[Start Dataset content]
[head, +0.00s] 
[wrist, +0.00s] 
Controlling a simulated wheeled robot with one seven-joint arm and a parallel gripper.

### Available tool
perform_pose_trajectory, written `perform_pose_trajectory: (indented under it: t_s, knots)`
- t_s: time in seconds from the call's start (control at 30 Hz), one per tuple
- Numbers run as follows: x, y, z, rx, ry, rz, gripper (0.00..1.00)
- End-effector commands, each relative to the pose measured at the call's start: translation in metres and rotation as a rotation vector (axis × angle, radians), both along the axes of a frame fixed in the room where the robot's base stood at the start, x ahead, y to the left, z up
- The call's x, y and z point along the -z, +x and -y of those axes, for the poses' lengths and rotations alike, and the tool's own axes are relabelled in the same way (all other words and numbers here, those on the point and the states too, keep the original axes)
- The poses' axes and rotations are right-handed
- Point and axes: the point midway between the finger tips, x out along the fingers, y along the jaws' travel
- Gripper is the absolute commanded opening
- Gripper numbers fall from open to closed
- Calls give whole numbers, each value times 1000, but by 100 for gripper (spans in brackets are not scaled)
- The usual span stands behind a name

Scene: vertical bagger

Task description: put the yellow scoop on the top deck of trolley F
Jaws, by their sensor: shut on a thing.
[End Dataset content]
**What the task requires**
Your task is to print the whole listing again exactly.

**Exercise result**
[head, +0.00s] 
[wrist, +0.00s] 
Controlling a simulated wheeled robot with one seven-joint arm and a parallel gripper.

### Available tool
perform_pose_trajectory, written `perform_pose_trajectory: (indented under it: t_s, knots)`
- t_s: time in seconds from the call's start (control at 30 Hz), one per tuple
- Numbers run as follows: x, y, z, rx, ry, rz, gripper (0.00..1.00)
- End-effector commands, each relative to the pose measured at the call's start: translation in metres and rotation as a rotation vector (axis × angle, radians), both along the axes of a frame fixed in the room where the robot's base stood at the start, x ahead, y to the left, z up
- The call's x, y and z point along the -z, +x and -y of those axes, for the poses' lengths and rotations alike, and the tool's own axes are relabelled in the same way (all other words and numbers here, those on the point and the states too, keep the original axes)
- The poses' axes and rotations are right-handed
- Point and axes: the point midway between the finger tips, x out along the fingers, y along the jaws' travel
- Gripper is the absolute commanded opening
- Gripper numbers fall from open to closed
- Calls give whole numbers, each value times 1000, but by 100 for gripper (spans in brackets are not scaled)
- The usual span stands behind a name

Scene: vertical bagger

Task description: put the yellow scoop on the top deck of trolley F
Jaws, by their sensor: shut on a thing.

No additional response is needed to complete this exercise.